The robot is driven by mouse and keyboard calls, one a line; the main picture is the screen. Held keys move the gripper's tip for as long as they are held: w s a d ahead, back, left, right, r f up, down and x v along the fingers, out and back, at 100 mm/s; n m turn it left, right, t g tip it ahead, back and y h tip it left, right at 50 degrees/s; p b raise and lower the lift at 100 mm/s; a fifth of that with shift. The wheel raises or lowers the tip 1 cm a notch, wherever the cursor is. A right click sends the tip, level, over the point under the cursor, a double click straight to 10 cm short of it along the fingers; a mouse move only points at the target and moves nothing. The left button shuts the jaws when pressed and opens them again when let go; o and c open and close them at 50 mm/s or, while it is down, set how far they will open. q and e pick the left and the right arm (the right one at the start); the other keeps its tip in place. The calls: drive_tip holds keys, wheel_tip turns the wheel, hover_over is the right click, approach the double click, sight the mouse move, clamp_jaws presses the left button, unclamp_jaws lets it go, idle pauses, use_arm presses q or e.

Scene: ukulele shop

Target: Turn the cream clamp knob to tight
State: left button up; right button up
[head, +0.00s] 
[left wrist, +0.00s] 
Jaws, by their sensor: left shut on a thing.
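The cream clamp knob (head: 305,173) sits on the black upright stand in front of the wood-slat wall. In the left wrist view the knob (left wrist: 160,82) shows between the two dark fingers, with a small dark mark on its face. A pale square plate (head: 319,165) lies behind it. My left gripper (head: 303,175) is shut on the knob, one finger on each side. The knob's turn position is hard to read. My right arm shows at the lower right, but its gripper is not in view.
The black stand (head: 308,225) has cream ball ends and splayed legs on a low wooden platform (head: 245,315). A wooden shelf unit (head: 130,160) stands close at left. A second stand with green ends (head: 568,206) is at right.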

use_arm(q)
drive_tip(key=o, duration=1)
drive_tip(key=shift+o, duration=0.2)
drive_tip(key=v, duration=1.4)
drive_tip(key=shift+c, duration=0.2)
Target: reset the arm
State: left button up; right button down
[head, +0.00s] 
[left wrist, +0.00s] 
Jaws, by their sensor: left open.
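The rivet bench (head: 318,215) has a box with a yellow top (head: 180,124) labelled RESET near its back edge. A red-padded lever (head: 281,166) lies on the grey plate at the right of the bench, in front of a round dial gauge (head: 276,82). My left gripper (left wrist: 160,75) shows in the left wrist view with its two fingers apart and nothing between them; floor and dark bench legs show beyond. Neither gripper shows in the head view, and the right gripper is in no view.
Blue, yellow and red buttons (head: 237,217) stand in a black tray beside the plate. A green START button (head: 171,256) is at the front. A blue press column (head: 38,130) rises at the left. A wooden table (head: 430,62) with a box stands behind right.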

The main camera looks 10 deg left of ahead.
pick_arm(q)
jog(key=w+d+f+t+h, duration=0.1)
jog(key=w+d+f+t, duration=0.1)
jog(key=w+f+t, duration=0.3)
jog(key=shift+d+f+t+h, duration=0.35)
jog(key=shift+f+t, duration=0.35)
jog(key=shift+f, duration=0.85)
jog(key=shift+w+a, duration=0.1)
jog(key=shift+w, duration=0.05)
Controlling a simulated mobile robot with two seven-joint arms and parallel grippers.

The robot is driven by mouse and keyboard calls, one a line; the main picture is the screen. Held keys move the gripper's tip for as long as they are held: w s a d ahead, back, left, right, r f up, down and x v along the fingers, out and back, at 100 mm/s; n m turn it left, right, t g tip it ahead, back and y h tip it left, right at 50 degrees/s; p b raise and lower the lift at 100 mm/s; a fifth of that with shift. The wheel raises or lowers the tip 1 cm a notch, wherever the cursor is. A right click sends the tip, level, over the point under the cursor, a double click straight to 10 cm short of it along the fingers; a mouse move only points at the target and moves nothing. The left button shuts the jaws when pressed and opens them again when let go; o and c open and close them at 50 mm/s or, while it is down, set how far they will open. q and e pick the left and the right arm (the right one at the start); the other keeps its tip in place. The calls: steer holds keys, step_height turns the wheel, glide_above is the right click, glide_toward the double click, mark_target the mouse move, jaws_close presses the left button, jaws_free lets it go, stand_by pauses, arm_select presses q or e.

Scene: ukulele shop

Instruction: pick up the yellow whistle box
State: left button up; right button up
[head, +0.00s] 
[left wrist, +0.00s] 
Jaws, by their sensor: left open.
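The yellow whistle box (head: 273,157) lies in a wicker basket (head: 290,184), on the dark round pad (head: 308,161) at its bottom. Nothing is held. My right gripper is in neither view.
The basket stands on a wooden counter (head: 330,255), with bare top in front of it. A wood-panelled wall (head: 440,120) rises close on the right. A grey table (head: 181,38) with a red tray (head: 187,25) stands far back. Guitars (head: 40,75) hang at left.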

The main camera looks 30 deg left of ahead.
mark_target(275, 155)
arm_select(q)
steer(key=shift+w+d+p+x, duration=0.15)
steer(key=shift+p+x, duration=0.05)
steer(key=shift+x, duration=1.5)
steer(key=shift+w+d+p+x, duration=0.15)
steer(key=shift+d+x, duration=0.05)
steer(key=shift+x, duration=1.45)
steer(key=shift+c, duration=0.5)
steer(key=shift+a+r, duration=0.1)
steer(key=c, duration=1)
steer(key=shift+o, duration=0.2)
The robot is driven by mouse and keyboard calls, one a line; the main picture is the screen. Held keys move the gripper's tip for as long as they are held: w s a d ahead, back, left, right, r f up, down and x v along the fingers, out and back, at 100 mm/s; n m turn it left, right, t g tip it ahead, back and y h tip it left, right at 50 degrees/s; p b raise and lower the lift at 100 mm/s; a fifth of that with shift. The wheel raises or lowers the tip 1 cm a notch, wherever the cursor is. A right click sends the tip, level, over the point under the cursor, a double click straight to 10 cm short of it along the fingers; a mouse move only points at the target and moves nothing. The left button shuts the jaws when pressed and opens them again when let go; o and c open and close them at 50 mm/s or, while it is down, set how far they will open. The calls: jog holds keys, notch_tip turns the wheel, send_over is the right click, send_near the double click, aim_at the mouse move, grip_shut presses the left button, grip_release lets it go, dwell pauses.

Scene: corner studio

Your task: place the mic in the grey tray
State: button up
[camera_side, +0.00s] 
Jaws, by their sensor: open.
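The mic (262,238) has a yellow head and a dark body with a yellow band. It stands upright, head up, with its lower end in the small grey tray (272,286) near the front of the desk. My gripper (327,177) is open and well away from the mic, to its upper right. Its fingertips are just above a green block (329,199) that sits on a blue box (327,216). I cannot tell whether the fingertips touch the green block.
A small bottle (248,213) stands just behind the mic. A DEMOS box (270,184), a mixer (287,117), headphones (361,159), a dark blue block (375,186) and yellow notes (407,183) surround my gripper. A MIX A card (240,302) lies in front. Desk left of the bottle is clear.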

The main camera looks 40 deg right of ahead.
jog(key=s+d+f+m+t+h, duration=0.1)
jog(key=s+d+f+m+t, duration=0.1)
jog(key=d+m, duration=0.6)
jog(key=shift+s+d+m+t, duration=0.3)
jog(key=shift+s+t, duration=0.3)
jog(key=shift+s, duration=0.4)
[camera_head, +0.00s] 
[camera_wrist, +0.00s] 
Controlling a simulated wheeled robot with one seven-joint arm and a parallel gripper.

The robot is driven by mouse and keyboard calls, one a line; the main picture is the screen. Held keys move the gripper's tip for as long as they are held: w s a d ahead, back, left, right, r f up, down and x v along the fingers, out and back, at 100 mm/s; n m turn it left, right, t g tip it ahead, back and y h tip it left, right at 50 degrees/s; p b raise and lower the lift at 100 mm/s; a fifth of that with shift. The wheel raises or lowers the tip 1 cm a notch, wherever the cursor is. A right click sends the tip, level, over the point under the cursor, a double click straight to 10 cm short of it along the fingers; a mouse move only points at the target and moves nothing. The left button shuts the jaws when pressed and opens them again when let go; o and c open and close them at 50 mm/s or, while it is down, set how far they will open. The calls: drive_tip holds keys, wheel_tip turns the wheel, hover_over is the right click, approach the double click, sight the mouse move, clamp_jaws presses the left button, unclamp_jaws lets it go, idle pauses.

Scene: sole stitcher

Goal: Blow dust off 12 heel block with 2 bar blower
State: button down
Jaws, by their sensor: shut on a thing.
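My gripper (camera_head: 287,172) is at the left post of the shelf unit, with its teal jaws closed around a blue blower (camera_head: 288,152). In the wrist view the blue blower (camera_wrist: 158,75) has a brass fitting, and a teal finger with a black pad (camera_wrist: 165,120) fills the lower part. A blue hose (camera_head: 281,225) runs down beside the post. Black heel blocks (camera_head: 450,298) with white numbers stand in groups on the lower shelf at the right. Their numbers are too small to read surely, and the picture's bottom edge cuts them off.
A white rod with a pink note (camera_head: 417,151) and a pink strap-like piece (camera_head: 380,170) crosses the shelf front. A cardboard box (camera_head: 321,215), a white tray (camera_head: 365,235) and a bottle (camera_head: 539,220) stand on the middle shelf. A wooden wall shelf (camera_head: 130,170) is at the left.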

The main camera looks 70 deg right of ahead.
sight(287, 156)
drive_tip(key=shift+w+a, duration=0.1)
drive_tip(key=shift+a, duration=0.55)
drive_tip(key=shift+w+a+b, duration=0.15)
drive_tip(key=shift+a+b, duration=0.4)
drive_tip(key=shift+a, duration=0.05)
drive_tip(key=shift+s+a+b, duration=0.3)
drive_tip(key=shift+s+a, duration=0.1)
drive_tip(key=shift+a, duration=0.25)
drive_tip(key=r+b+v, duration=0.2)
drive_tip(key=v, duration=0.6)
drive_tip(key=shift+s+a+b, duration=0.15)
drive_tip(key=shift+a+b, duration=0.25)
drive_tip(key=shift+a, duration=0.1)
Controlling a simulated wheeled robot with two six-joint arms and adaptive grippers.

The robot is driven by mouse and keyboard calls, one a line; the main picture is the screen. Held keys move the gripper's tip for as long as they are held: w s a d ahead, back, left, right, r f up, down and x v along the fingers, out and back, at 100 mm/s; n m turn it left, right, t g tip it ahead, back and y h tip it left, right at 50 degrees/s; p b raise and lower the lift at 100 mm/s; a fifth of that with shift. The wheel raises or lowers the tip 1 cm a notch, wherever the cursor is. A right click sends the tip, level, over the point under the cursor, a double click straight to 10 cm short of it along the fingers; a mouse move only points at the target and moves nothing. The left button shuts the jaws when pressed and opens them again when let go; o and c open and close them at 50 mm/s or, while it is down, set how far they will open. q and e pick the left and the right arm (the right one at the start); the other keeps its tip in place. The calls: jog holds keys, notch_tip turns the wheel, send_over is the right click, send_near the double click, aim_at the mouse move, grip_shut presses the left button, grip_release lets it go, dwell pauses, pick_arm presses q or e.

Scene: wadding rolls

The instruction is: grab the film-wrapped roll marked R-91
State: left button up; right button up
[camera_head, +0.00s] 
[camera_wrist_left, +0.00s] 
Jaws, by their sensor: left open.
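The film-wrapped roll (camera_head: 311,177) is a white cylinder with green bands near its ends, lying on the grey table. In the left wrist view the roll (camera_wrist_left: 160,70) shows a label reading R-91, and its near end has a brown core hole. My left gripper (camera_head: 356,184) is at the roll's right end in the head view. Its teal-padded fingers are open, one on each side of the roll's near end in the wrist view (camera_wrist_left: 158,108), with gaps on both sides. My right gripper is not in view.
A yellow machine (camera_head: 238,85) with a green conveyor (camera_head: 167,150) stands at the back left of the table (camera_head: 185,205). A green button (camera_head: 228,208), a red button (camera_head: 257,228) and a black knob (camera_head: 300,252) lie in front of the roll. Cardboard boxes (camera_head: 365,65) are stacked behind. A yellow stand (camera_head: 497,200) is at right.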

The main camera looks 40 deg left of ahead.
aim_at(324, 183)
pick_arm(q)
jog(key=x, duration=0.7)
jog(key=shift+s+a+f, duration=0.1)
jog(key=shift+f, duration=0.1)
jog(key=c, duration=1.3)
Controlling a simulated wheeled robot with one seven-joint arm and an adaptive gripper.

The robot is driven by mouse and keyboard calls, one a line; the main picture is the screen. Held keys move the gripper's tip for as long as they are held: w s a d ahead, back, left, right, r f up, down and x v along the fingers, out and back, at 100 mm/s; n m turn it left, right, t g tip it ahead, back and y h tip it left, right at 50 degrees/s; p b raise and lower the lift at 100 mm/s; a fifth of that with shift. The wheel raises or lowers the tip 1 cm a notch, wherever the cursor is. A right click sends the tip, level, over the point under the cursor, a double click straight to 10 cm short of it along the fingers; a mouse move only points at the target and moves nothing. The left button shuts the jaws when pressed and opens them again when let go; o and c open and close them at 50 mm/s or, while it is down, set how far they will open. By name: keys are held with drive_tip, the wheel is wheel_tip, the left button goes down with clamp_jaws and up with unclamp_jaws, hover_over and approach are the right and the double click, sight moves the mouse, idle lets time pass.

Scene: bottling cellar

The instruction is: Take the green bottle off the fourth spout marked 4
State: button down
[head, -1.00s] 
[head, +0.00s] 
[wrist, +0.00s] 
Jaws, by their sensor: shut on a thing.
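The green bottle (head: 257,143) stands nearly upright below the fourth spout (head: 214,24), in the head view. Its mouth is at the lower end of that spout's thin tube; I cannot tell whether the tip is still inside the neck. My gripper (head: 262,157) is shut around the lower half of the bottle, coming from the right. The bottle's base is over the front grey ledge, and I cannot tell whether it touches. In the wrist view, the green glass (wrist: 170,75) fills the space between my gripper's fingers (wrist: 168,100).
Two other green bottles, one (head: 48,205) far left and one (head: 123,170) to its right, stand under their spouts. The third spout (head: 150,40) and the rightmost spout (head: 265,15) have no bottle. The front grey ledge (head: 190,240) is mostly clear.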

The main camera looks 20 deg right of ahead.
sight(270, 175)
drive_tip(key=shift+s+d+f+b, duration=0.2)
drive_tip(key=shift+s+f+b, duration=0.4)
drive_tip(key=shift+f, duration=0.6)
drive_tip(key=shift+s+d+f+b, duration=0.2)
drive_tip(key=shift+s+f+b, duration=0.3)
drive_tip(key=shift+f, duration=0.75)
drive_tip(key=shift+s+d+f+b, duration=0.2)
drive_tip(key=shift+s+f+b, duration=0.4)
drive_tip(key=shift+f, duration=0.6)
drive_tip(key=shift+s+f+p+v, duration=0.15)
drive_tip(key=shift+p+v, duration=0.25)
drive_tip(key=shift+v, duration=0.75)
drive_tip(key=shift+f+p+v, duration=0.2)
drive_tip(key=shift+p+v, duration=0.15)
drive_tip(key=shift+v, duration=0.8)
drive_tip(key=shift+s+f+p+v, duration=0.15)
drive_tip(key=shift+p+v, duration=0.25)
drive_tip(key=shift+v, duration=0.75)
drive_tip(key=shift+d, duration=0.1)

- - - -

**INSTRUCTIONS TO FOLLOW**
Copy exactly the lines of the listing above, beginning at the line with "The instruction is: Take" and ending at its final line; write out nothing else.

**TASK ANSWER**
The instruction is: Take the green bottle off the fourth spout marked 4
State: button down
[head, -1.00s] 
[head, +0.00s] 
[wrist, +0.00s] 
Jaws, by their sensor: shut on a thing.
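The green bottle (head: 257,143) stands nearly upright below the fourth spout (head: 214,24), in the head view. Its mouth is at the lower end of that spout's thin tube; I cannot tell whether the tip is still inside the neck. My gripper (head: 262,157) is shut around the lower half of the bottle, coming from the right. The bottle's base is over the front grey ledge, and I cannot tell whether it touches. In the wrist view, the green glass (wrist: 170,75) fills the space between my gripper's fingers (wrist: 168,100).
Two other green bottles, one (head: 48,205) far left and one (head: 123,170) to its right, stand under their spouts. The third spout (head: 150,40) and the rightmost spout (head: 265,15) have no bottle. The front grey ledge (head: 190,240) is mostly clear.

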The main camera looks 20 deg right of ahead.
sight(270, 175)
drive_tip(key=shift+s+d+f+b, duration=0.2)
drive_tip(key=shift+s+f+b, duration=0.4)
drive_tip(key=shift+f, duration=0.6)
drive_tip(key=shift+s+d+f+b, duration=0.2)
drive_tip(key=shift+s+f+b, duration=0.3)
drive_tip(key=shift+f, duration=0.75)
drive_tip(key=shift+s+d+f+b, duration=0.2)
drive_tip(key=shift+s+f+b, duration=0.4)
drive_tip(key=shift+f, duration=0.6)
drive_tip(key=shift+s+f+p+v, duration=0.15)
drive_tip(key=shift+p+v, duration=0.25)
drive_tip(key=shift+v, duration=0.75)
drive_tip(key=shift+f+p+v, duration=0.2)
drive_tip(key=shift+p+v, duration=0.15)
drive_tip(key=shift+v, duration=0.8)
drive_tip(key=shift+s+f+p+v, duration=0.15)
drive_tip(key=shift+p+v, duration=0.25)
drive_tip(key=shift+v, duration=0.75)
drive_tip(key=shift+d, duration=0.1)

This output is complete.